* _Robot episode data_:
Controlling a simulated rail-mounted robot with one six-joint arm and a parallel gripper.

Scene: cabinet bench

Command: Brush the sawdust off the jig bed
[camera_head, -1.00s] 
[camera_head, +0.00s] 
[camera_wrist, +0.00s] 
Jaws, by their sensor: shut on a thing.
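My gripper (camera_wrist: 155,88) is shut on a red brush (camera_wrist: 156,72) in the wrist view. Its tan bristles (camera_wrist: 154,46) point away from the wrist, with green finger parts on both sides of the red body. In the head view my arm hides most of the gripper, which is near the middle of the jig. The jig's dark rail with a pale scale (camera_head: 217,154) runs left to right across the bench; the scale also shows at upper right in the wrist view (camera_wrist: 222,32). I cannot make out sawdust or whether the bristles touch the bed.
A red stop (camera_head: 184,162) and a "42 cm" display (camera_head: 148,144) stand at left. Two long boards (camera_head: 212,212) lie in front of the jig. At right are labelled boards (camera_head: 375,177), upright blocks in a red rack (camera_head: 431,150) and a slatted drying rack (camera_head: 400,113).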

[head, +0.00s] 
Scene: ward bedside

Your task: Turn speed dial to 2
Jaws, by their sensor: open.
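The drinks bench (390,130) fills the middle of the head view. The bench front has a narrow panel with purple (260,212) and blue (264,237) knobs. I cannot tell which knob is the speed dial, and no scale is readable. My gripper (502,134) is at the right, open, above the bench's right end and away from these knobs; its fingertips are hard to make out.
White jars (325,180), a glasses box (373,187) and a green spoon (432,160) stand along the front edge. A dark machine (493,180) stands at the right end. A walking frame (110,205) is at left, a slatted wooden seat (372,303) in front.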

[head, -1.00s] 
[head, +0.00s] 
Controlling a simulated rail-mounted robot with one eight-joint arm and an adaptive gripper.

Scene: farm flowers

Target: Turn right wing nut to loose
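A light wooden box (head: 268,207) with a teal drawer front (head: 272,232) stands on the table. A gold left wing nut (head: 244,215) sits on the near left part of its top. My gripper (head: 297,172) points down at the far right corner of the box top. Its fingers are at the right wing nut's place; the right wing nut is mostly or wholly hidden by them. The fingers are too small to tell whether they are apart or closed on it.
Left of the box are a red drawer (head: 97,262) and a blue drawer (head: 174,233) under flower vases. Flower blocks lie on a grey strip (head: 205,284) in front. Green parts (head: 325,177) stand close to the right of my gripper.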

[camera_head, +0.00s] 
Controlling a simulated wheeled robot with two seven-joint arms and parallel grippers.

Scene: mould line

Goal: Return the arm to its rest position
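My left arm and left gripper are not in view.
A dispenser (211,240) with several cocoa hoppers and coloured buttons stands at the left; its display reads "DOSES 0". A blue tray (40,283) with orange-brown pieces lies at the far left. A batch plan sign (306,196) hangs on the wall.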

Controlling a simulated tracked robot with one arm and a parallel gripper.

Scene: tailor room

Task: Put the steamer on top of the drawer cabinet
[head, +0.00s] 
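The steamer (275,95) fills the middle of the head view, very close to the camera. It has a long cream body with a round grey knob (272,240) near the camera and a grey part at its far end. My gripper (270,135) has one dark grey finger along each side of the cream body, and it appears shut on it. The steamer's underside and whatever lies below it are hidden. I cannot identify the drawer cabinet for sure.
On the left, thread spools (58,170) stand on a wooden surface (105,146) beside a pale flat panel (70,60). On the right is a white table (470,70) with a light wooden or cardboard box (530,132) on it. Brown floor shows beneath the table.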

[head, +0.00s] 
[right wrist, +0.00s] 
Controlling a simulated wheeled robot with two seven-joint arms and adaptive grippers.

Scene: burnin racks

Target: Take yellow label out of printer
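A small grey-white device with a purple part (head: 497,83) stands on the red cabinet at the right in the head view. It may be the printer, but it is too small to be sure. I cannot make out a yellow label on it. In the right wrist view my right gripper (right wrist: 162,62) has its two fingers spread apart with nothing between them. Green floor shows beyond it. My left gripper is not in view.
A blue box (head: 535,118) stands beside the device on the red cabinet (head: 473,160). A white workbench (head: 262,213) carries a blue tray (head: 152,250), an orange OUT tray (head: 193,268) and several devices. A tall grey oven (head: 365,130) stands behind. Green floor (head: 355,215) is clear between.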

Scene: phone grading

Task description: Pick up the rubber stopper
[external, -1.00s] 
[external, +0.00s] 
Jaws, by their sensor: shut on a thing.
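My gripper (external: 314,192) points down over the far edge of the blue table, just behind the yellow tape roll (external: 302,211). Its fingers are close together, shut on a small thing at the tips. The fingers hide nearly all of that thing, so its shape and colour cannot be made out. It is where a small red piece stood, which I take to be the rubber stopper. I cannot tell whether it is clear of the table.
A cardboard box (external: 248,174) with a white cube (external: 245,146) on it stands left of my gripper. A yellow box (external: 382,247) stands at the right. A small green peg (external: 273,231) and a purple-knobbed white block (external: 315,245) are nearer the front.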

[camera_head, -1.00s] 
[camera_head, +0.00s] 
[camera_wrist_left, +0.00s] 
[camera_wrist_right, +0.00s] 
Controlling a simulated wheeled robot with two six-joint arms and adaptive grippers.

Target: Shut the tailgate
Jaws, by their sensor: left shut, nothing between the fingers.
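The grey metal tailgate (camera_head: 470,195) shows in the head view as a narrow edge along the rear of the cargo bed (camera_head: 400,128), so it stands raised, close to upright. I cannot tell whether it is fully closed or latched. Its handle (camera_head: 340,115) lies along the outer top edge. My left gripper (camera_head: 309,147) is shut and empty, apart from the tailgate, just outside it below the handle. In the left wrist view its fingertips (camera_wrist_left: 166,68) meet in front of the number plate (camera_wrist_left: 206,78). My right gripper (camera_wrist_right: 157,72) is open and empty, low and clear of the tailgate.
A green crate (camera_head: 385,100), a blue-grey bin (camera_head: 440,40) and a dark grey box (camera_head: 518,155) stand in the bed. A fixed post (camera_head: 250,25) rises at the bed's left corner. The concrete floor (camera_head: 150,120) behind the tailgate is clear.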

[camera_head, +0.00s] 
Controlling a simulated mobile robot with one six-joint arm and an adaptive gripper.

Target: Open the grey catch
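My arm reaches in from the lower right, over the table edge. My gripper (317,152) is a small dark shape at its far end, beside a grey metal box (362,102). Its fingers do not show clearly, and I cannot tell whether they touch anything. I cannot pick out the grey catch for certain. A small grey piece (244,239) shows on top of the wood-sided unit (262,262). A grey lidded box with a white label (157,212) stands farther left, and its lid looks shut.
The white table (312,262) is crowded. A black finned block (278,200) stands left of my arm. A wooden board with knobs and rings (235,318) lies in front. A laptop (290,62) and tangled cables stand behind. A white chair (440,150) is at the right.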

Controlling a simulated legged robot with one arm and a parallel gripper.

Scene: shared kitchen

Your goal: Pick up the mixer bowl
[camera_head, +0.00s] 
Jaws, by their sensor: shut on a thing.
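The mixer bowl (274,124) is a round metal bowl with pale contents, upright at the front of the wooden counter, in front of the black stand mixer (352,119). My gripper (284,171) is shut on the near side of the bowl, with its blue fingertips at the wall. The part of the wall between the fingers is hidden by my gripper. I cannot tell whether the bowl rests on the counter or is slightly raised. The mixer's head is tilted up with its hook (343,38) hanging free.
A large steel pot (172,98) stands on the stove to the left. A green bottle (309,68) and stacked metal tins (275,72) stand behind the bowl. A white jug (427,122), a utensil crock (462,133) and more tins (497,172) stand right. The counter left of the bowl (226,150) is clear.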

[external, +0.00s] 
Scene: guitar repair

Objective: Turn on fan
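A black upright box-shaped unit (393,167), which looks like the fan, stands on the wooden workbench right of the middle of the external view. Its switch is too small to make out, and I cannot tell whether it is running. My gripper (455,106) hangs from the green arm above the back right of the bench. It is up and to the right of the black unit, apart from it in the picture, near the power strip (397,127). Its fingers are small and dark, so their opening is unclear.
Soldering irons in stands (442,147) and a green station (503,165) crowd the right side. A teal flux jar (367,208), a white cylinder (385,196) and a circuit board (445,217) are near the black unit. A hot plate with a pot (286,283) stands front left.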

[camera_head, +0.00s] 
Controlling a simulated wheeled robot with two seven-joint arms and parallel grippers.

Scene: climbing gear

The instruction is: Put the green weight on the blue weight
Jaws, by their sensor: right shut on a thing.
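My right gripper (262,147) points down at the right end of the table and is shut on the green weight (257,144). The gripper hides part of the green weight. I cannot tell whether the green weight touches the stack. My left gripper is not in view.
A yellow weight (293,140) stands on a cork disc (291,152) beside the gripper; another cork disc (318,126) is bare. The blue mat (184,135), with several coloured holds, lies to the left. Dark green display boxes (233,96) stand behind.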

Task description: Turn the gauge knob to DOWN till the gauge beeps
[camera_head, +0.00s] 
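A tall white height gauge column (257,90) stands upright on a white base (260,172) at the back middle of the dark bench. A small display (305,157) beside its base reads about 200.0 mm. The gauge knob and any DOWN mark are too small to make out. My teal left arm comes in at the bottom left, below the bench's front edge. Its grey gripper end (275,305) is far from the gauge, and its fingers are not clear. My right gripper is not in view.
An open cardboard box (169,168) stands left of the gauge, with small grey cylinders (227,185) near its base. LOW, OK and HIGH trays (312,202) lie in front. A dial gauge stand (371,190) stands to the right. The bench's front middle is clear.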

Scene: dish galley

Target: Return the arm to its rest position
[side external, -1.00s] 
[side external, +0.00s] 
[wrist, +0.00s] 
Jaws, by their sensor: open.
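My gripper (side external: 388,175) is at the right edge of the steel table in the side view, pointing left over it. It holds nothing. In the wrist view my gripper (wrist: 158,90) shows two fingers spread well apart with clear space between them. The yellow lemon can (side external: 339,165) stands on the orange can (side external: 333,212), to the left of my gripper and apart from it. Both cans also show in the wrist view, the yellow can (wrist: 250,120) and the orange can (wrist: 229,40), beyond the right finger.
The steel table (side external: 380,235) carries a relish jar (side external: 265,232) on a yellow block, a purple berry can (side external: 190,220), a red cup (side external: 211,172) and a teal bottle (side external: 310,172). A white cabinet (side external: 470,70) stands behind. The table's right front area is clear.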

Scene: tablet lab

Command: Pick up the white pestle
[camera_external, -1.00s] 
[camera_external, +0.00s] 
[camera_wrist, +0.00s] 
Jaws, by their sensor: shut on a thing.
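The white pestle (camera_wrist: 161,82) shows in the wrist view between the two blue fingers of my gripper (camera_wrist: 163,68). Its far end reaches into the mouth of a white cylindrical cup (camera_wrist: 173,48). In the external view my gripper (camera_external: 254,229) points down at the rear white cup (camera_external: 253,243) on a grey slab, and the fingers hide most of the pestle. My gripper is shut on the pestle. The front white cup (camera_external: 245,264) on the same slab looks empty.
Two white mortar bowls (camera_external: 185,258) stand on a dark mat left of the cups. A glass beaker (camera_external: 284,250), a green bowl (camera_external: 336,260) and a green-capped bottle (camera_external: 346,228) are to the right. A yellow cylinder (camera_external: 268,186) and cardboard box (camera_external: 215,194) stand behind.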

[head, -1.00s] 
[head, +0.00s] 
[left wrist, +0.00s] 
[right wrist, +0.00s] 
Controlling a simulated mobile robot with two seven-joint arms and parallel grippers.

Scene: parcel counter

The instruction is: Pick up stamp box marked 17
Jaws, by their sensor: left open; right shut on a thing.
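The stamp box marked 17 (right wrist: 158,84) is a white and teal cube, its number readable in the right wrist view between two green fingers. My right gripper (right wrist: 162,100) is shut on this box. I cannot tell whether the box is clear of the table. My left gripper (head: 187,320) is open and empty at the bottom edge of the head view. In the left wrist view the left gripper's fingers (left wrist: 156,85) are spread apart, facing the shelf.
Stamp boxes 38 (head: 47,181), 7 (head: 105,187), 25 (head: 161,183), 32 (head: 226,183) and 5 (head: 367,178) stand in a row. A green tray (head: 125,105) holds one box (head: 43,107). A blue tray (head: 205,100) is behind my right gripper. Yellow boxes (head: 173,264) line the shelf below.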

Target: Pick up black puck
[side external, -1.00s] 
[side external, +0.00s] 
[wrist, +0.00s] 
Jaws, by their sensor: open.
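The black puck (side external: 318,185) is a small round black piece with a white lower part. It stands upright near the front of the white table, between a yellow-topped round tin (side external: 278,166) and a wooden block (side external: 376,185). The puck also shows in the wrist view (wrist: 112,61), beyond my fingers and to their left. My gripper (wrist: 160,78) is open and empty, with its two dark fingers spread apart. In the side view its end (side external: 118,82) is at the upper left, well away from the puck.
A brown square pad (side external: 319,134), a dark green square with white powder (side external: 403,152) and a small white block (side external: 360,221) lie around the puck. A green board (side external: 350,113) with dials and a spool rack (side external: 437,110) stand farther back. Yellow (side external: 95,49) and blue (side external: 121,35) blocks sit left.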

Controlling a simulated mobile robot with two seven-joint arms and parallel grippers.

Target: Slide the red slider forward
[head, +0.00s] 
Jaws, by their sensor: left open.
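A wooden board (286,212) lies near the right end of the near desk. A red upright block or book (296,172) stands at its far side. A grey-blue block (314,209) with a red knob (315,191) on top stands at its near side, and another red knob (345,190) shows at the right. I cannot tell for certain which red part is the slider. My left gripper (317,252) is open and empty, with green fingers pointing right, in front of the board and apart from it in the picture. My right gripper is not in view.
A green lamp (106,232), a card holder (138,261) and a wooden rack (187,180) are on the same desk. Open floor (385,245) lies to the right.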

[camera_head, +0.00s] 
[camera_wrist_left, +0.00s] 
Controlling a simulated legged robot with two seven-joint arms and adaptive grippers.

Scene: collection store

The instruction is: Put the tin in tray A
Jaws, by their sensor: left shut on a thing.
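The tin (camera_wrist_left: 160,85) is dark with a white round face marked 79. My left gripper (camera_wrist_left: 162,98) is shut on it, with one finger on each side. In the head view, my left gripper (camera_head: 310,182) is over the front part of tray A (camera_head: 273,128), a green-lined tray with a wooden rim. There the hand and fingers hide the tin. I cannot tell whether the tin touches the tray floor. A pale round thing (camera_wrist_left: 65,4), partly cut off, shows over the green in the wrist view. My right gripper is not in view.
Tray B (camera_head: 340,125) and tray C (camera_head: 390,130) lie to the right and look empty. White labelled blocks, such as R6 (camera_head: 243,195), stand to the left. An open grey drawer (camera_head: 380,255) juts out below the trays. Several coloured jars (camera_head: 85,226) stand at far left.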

* _INSTRUCTIONS FOR THE TASK_: Using the data above, extract exactly the lines from the one that holds "Target: Turn right wing nut to loose" to the one that holds "Task: Put the", both ends included, and no others.

* _EXERCISE ANSWER_:
Target: Turn right wing nut to loose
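A light wooden box (head: 268,207) with a teal drawer front (head: 272,232) stands on the table. A gold left wing nut (head: 244,215) sits on the near left part of its top. My gripper (head: 297,172) points down at the far right corner of the box top. Its fingers are at the right wing nut's place; the right wing nut is mostly or wholly hidden by them. The fingers are too small to tell whether they are apart or closed on it.
Left of the box are a red drawer (head: 97,262) and a blue drawer (head: 174,233) under flower vases. Flower blocks lie on a grey strip (head: 205,284) in front. Green parts (head: 325,177) stand close to the right of my gripper.

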[camera_head, +0.00s] 
Controlling a simulated wheeled robot with two seven-joint arms and parallel grippers.

Scene: mould line

Goal: Return the arm to its rest position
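My left arm and left gripper are not in view.
A dispenser (211,240) with several cocoa hoppers and coloured buttons stands at the left; its display reads "DOSES 0". A blue tray (40,283) with orange-brown pieces lies at the far left. A batch plan sign (306,196) hangs on the wall.

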Controlling a simulated tracked robot with one arm and a parallel gripper.

Scene: tailor room

Task: Put the steamer on top of the drawer cabinet

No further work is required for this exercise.